Here is what you should expect in 2017, your year of singleness:
- You are going to have friends that say at least one of the following, just smile and nod:
- Having a BF/GF isn’t as good as it seems
- Ugh, you’re so lucky. Enjoy being single while you can!
- It’ll happen when you least expect it.
- I CAN’T BELIEVE THAT YOU’RE STILL SINGLE.
- You’re not going to be invited to everything. Sometimes your cute friends in relationships want to do fun things with other cute people in relationships and guess what… YOU AREN’T IN A RELATIONSHIP (but you are cute.) But yeah, they aren’t going to invite you because you’re single. Couples camping trip, couples trip to Vegas, Couples date to go ice skating, yeah, no, you’re not invited to any of these. Just be prepared for the FOMO.
- At first, family will ask a lot about your dating life, but alas that won’t last forever. Eventually, they won’t ask you about dating anymore because they feel sorry and awkward and uncomfortable. So like #winning because you don’t have to talk about it, but also #sucks because you’re loneliness makes your crazy aunt feel awkward.
- You WILL have really nice friends that just can’t understand HOW YOU’RE STILL SINGLE. They will say it… often. And, it’s always awkward, because if you’re like, “I know! WHY AM I SINGLE??” then they think you’re sad and have low self-esteem and it gets sad real quick. So when they ask how the heck you’re still single, just giggle and shrug and switch the conversation.
- You’re going to get the urge to try Tinder. There’s a weird satisfaction one gets when they see that a stranger on the internet thought that they looked hot enough to right swipe. My advice? Don’t do it. Or at least download Bumble. But try and stay away from those things. Trust. Me.

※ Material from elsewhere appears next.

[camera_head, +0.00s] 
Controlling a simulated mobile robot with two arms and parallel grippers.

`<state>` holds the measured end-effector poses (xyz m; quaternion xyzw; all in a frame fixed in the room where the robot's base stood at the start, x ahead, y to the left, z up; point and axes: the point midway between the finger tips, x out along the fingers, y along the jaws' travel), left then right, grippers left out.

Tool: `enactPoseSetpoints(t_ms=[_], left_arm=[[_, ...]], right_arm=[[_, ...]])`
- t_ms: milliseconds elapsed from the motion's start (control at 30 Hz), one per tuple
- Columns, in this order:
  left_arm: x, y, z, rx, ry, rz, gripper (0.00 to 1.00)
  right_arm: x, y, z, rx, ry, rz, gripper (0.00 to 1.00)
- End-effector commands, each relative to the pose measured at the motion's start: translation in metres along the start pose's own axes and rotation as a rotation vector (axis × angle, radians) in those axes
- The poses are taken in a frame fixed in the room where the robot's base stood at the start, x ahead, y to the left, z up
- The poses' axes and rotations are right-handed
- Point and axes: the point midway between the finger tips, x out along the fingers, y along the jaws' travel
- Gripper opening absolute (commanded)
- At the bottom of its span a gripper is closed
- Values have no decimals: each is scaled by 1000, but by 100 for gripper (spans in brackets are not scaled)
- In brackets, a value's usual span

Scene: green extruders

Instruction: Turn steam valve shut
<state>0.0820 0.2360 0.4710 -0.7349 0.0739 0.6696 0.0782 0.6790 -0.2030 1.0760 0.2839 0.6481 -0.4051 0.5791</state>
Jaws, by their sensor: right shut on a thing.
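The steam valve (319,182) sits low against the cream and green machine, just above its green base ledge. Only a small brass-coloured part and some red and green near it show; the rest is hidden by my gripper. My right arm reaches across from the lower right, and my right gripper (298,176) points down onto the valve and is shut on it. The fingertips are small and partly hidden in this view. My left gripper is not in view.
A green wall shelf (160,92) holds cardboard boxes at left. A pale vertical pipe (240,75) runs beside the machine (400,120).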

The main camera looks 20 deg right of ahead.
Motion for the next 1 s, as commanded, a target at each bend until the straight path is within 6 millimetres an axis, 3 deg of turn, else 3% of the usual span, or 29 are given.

- You’re going to want to delete Facebook/Instagram during wedding season. Why? It’s the captions. Like, engagement photos, “Mrs.BlahBlah has a nice RING to it.” And then there’s the countdowns “78 more days until eternity.” Yeah, I just can’t. THEN the 10,000 wedding photos come. Those captions are even worse because they always start off with, “Just got the wedding pics back, get ready for some double-posts.” 134 photos posted in a row later….. You find yourself hating your friends while you sit alone in your room watching New Girl. It’s a sad life.
- A friend is going to try and set you up with someone, and you will be slightly offended. THIS is what you think of me?? But don’t be offended, they’re just trying to help you out.
- At one point this year, you are going to like someone, you are going to think that they might like you too, and then you are going to have your heart ripped out when you find out that they don’t like you. It’s going to happen. Just be prepared. It’s not reflection on you, they just suck.
- You’ll have at least one friend that will make a single pact with you, and then break it the second they find someone. “This is OUR year. Our year to be single and do whatever the H*CK we want!” And then a guy will smile at her at the store, and it’s all over. It’s OK, because the second you find someone that shows interest in you, you’ll drop her too. Don’t hate her too much.
- You’re going to go on at least one bad date, it will happen. This year I was on a date where the guy spoke for a solid 90 minutes without taking a breath. Like, it was nice because I could eat my Zupas in peace, but also what about me??? So yeah, you’ll go on a bad date, heck you might go on 10 bad dates, but just remember, it’s not you, it’s them. (Unless it is you, then maybe you should not do whatever you were doing.)
- You’re going to realize that almost every holiday has turned into a social media “my significant other is better/cuter than yours” war. President’s Day, Pioneer Day, Thanksgiving, Christmas, Labor Day…. All of these holidays are now accompanied with “Spending *insert holiday here* with him” and tons of heart eye emojis. It’s the actual worst. Just be prepared to scroll right past all of those posts.
- Weirdly enough… Valentine’s Day is the one holiday that a lot of friends will be considerate of your loneliness, at least in my experience. Your friends that are in relationships will actually avoid talking about Valentine’s Day around you. I’m not sure if it’s because they’re worried it will make you feel uncomfortable or if it just makes them feel uncomfortable because you’re so alone, but they will avoid talking about Valentine’s Day, and that’s super nice. Thank you guys.
- There will be times (it might be all the time) when you feel vulnerable and particularly alone…. and you will be attracted to every single single person you come across. Your childhood best friend, your home teacher, your nerdy co-worker, and literally anyone else with a heart beat all become completely and totally irresistible. Why? BECAUSE YOU THIRSTY. And that’s okay. It’s okay to fall in love with everyone, just don’t act on it. Okay? Okay.
I could write a book about all of the things to expect when you’re single in your 20’s, but I don’t have the patience or emotional stamina to do that. But if you’re feeling scared or nervous to start 2017 as a single guy/gal, don’t be afraid because you’re not alone. Well, you are, but like so am I, so like I’m here for you.
Happy New Year! Let’s kick some serious butt.